:: Data section ::

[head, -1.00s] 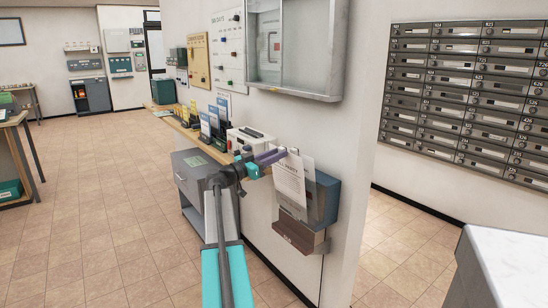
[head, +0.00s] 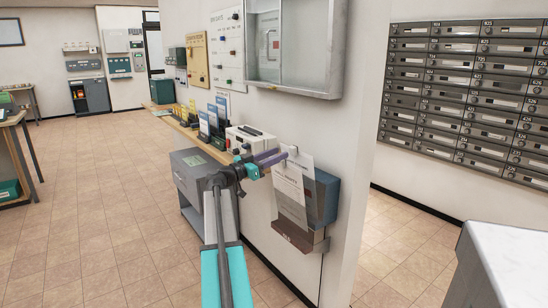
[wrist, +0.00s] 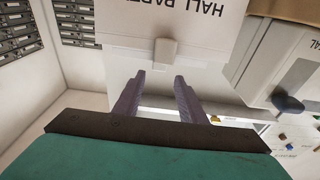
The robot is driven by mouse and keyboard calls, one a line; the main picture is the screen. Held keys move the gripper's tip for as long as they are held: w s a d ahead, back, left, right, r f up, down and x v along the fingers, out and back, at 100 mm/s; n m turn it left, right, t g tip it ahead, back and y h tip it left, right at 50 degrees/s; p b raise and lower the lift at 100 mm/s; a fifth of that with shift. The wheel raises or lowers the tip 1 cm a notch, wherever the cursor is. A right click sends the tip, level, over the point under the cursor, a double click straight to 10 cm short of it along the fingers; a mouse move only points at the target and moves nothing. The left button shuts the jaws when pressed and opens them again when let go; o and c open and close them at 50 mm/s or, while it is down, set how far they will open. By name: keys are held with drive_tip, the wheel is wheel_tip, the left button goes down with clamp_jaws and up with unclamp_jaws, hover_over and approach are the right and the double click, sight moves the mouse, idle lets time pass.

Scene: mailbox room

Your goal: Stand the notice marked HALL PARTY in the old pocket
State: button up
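The notice (head: 291,192) is a white sheet with a small pale tab at its top. In the wrist view, HALL PARTY shows upside down on the notice (wrist: 200,20), with the tab (wrist: 166,52) just past my fingertips. My gripper (head: 284,157) is level with the tab in the head view. In the wrist view its purple fingers (wrist: 160,76) are apart, with nothing visible between them. The notice's lower edge meets the brown wall pocket (head: 296,238) and seems to go behind its front; the inside is hidden. The notice leans slightly.
A blue box (head: 328,198) is on the wall just right of the notice. A glass-fronted cabinet (head: 292,45) hangs above. A shelf with a white box (head: 247,138) and several small stands lies to the left. Mailboxes (head: 470,85) fill the right wall.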

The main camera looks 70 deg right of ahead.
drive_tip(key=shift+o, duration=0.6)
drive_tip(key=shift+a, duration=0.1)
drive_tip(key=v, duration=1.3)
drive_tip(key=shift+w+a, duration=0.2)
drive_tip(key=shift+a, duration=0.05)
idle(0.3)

:::

Prompt ▸ Strip out the pictures and quote the remaining data word for word.

Result of this task ▸
[head, -1.00s] 
[head, +0.00s] 
[wrist, +0.00s] 
The robot is driven by mouse and keyboard calls, one a line; the main picture is the screen. Held keys move the gripper's tip for as long as they are held: w s a d ahead, back, left, right, r f up, down and x v along the fingers, out and back, at 100 mm/s; n m turn it left, right, t g tip it ahead, back and y h tip it left, right at 50 degrees/s; p b raise and lower the lift at 100 mm/s; a fifth of that with shift. The wheel raises or lowers the tip 1 cm a notch, wherever the cursor is. A right click sends the tip, level, over the point under the cursor, a double click straight to 10 cm short of it along the fingers; a mouse move only points at the target and moves nothing. The left button shuts the jaws when pressed and opens them again when let go; o and c open and close them at 50 mm/s or, while it is down, set how far they will open. By name: keys are held with drive_tip, the wheel is wheel_tip, the left button goes down with clamp_jaws and up with unclamp_jaws, hover_over and approach are the right and the double click, sight moves the mouse, idle lets time pass.

Scene: mailbox room

Your goal: Stand the notice marked HALL PARTY in the old pocket
State: button up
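The notice (head: 291,192) is a white sheet with a small pale tab at its top. In the wrist view, HALL PARTY shows upside down on the notice (wrist: 200,20), with the tab (wrist: 166,52) just past my fingertips. My gripper (head: 284,157) is level with the tab in the head view. In the wrist view its purple fingers (wrist: 160,76) are apart, with nothing visible between them. The notice's lower edge meets the brown wall pocket (head: 296,238) and seems to go behind its front; the inside is hidden. The notice leans slightly.
A blue box (head: 328,198) is on the wall just right of the notice. A glass-fronted cabinet (head: 292,45) hangs above. A shelf with a white box (head: 247,138) and several small stands lies to the left. Mailboxes (head: 470,85) fill the right wall.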

The main camera looks 70 deg right of ahead.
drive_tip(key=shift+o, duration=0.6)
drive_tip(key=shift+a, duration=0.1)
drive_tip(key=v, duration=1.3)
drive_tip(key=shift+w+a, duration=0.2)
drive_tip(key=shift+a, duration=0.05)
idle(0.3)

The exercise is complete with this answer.